Control GPU Code generation, specified as true or false. For more information, see Generate GPU Code.

Example: cfg.GpuConfig.Enabled = true

Memory allocation (malloc) mode to be used in the generated CUDA code, specified as 'discrete' or 'unified'. For more information, see Malloc mode.

Example: cfg.GpuConfig.MallocMode = 'discrete'

Custom kernel name prefixes, specified as a character vector. For more information, see Kernel name prefix.

Example: cfg.GpuConfig.KernelNamePrefix = 'myKernel'

Replacement of math function calls with NVIDIA® cuBLAS library calls, specified as true or false. For more information, see Enable cuBLAS.

Example: cfg.GpuConfig.EnableCUBLAS = true

Replacement of math function calls with NVIDIA cuSOLVER library calls, specified as true or false. For more information, see Enable cuSOLVER.

Example: cfg.GpuConfig.EnableCUSOLVER = true

Replacement of fft function calls with NVIDIA cuFFT library calls, specified as true or false. For more information, see Enable cuFFT.

Example: cfg.GpuConfig.EnableCUFFT = true

Add benchmarking code to the generated CUDA code, specified as true or false. For more information, see Benchmarking.

Example: cfg.GpuConfig.Benchmarking = true

Check for errors in CUDA API calls and kernel launches, specified as true or false. For more information, see Safe build.

Example: cfg.GpuConfig.SafeBuild = true

Minimum compute capability of an NVIDIA GPU device for which CUDA code is generated, specified as one of these values.

  • 'Auto'

  • '3.2'

  • '3.5'

  • '3.7'

  • '5.0'

  • '5.2'

  • '5.3'

  • '6.0'

  • '6.1'

  • '6.2'

  • '7.0'

  • '7.2'

  • '7.5'

  • '8.0'

  • '8.6'

  • '8.7'

  • '8.9'

  • '9.0'

For more information, see Minimum compute capability.

Example: cfg.GpuConfig.ComputeCapability = '6.1'

Name of the NVIDIA virtual GPU architecture for which the CUDA input files must be compiled, specified as a character vector. For more information, see Custom compute capability.

Example: cfg.GpuConfig.CustomComputeCapability = '-arch=compute_50'

Additional flags passed to the GPU compiler, specified as a character vector. For more information, see Compiler flags.

Example: cfg.GpuConfig.CompilerFlags = '--fmad=false'

Stack limit in bytes per GPU thread, specified as an integer. For more information, see Stack limit.

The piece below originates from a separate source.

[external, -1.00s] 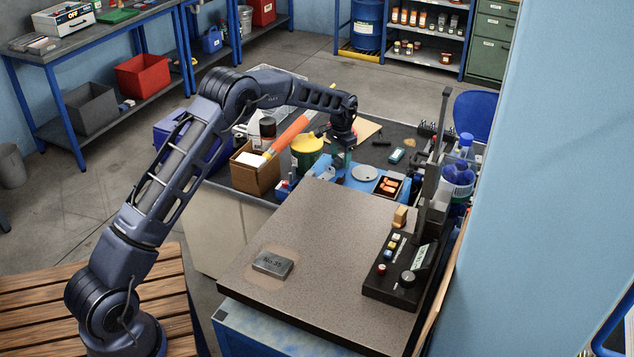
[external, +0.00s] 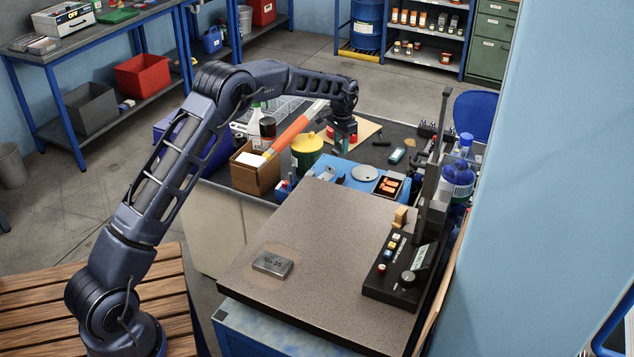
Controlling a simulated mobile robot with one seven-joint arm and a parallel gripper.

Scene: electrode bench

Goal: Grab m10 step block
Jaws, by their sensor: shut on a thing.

Example: cfg.GpuConfig.StackLimitPerThread = 1024

Threshold in bytes above which the private variables are allocated on the heap instead of the stack, specified as an integer. For more information, see Malloc threshold.

Example: cfg.GpuConfig.MallocThreshold = 256

Maximum number of blocks created during a kernel launch, specified as an integer. For more information, see Maximum blocks per kernel.

Example: cfg.GpuConfig.MaximumBlocksPerKernel = 1024

Whether to use the GPU memory manager, specified as true or false. For more information, see Enable GPU memory manager.

Example: cfg.GpuConfig.EnableMemoryManager = true

CUDA device selection, specified as the numeric value of the device ID. For more information, see GPU device ID.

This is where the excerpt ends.